Because all my life I tried to keep my "old" friends when Pomp and Circumstances drove me into other parts of the world (I moved 17 times...) - and I managed that fairly well.
So: I want to have the cake and eat it (oh yes - not only megalomaniac but also immodest! - though this might be two sides of the same coin).
I want to keep you, dear old friends - and the new Dutch ones.
(And there are many things that connect you - think of 1652 - 1654)
(Not only megalomaniac and immodest but also insolent - which reminds me of a politician... what was his name again?)
(And there are many things that connect you - think of 1652 - 1654)
(Not only megalomaniac and immodest but also insolent - which reminds me of a politician... what was his name again?)
Oh: WOW - Google reminds me - the words jumps up in the right corner of my computer display - "Second Christmas Day - Tomorrow"
Had I but known! Thank you, Google!
I wish you a Happy New Year - Oud en Nieuw - and "Stay with me!" dear friends!
Britta XXX
PS: If you are learning Dutch too - or want to make some educated guesses - this is my new blog: www.brittasnederlands.blogspot.com
I wish you a Happy New Year - Oud en Nieuw - and "Stay with me!" dear friends!
Britta XXX
PS: If you are learning Dutch too - or want to make some educated guesses - this is my new blog: www.brittasnederlands.blogspot.com
Sunday, 16 December 2018
A very special demonstration
In Berlin we have lots and lots of demonstrations. It is the democratic right of persons to utter their opinions - and sometimes you see 100 policemen protect a group of five lonely demonstrators, and the people wait - passengers on foot and cars - to go further, and sometimes we are not that full of inner peace as Christmas promises...
"No!" I thought yesterday - "another one! Right in the middle of the highest traffic, right in front of the KaDeWe!"
And than they came: hundreds of Santas and angels on motorbikes -
WHAT A BEAUTIFUL SIGHT!
I wish you a merry 3. Advent!
Monday, 5 November 2018
Witty...
Since October the new semester at the Freie Universität Berlin - short: FU - has started.

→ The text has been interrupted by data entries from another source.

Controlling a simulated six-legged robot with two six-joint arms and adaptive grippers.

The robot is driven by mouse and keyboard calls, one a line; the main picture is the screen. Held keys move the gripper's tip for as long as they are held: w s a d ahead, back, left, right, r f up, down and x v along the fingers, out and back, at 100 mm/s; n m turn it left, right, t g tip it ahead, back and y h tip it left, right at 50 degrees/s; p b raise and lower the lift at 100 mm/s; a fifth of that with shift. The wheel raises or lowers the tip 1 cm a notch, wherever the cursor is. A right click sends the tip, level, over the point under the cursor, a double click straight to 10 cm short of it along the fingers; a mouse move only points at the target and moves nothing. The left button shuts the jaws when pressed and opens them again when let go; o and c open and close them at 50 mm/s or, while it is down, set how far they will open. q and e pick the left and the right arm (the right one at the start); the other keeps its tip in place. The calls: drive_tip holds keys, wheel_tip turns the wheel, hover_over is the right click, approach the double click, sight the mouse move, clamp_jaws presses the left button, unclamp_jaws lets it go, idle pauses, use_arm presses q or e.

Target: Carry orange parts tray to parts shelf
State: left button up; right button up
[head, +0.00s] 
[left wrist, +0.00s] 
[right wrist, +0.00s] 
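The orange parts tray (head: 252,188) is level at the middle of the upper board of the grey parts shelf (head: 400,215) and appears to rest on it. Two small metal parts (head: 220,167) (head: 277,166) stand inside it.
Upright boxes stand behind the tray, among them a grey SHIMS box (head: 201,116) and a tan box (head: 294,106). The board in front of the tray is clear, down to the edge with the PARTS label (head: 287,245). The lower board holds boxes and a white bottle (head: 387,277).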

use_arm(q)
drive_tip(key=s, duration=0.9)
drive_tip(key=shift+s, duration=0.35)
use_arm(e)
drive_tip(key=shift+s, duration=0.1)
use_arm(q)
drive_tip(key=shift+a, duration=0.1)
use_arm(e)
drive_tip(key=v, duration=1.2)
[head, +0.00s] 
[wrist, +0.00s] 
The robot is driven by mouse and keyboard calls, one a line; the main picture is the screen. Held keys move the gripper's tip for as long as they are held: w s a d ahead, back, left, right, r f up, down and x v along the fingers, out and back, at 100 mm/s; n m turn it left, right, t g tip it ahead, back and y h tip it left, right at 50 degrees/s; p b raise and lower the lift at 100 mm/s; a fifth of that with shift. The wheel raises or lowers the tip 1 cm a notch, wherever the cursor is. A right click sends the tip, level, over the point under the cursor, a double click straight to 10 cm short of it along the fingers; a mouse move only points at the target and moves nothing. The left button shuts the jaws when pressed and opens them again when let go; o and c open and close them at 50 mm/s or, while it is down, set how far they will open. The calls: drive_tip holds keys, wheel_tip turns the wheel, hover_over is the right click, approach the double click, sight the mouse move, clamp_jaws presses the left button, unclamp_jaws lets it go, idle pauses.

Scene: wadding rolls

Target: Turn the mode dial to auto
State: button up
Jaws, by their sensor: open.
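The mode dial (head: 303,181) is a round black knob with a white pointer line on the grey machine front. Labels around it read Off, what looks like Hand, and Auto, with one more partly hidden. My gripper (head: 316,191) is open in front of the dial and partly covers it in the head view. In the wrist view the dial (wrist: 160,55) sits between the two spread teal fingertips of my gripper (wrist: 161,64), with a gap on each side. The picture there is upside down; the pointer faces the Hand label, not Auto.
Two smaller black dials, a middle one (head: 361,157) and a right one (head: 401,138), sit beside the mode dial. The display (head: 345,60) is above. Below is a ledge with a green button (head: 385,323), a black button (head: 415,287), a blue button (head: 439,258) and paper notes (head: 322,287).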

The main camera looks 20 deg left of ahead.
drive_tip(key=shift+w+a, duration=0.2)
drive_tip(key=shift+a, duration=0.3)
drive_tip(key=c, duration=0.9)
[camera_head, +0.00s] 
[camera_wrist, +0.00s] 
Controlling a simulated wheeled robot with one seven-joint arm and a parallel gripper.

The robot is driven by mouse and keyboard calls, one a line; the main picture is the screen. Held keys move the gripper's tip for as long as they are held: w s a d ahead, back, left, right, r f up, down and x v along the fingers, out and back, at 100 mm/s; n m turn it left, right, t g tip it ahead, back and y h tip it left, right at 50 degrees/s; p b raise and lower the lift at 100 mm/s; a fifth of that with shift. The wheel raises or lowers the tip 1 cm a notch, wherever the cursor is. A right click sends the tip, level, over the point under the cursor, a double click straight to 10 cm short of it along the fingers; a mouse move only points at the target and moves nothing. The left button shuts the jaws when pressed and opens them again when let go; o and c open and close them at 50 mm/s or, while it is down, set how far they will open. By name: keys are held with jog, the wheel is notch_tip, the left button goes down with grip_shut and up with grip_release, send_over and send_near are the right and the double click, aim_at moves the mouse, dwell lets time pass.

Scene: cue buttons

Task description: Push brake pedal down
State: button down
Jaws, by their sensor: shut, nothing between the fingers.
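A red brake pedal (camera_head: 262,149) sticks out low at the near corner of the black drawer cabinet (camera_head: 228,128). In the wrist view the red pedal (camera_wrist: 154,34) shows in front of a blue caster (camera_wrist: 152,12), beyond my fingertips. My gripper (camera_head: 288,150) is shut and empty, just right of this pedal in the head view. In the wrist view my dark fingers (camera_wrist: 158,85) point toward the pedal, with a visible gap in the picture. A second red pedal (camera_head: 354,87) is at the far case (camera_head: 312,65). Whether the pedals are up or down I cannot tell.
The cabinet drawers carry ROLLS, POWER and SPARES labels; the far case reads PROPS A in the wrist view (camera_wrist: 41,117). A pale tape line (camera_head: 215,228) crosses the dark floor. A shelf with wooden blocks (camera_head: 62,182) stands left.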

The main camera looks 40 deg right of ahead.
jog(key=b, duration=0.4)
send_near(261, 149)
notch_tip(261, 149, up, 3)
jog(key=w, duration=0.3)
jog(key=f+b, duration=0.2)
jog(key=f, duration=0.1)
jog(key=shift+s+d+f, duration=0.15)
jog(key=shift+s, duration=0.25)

As you know I do "Dutch studies" - the philology of the Netherlands -so I learn Dutch as a language, but also about history, literature and linguistic analysis.
I love it!
Learning the language comes easy to me (though of course I have to work a lot - but I enjoy that). Sometimes it is confusing - e.g. when I search for my blog for an English word - but Dutch turns up! (Which reminds me of the fabulous short story Cicerone by Atte Jongstra. He is a postmodern Netherlandish poet, who in that story compares his brain to a warehouse, where the salespersons run to bring him his memories - but they are sometimes unruly - take a long time, get lost in the storeys or the cellar, or turn up deliberately with other items than those he asked for.
Postmodernism wants to show that language or a text is not "plain truth" - every reader puts his own interpretation into a text.
As we all know when we talk to someone, or write something, and are misunderstood. (N'est-ce pas, Tom?)
Arriving at the university on an early (very early) crisp November morning is bliss.
And I am utterly proud (and have to brag a bit about it) that I connected easily with the young students (I was the only silver-back among 22 young people, the oldest (haha) of them being 25, the youngest 18).
That is one of the big nice surprises in my advanced life!
The wooden sculpture of the little fox which you see above - and which I love as a symbol of "intelligence" - has gone. Vanished.
(I will not overdo it - but it reminds me of a book by Cees Nooteboom: 's Nachts komen de Vossen" - "the Foxes come at Night". I hope this one does it too! )
So the campus looks in the early morning a bit void - but still beautiful.
Tuesday, 30 October 2018
"You just can't get decent help these days!"
...says Walter Matthau - and he is right!
Shouldn't you have told me??
I mean: it WAS a mistake when I wrote in my last post that I was reminded of Katherine Hepburn in "Cactus Flower".
Because it was Ingrid Bergman.
Well, well, well - now I know.
By the way: Look at this, please:
Saturday, 27 October 2018
Pricky
Honestly: I can't remember when I bought my last cactus.
More precise: If I ever bought a cactus.
I had one or two as a "teenager" - they were very easy to maintain, but my heart was not with them.
In the shopwindow of "Urban Outfitter" at the Ku'damm stood a whole collection - tiny, very tiny - the photo above only makes it appear big.
I stared.
Went in.
(And fretted about my motivation. I mean: A cactus?!? The thought of a movie with Catherine Hepburn made me think even harder - was it a symbol? Do I become unruly, cross-grained, in my rebellious search for the Holy Grail?).
A cactus is a pricky, evil little thing.
In the store I thought them "funny" - and that is a word I learned to become very cautious of in connection with clothes or furniture, for instance. It always means: "funny" only for a
This one too.
Look at that pot! (Well, I can turn it around, then it is plain white).
What astonishes me most - beside the fact that I bought a cactus - is, that I even didn't buy the one I wanted (a miniature of the huge proud cacti with "arms" pointing up into at a relentless burning sun and blue sky in the desert Gobi...)
No, I bought that little fat one.
Why?
Because I saw that it was the only one (amongst about 50 others) that had little buds.
Pink. (You have to stare very hard to see it).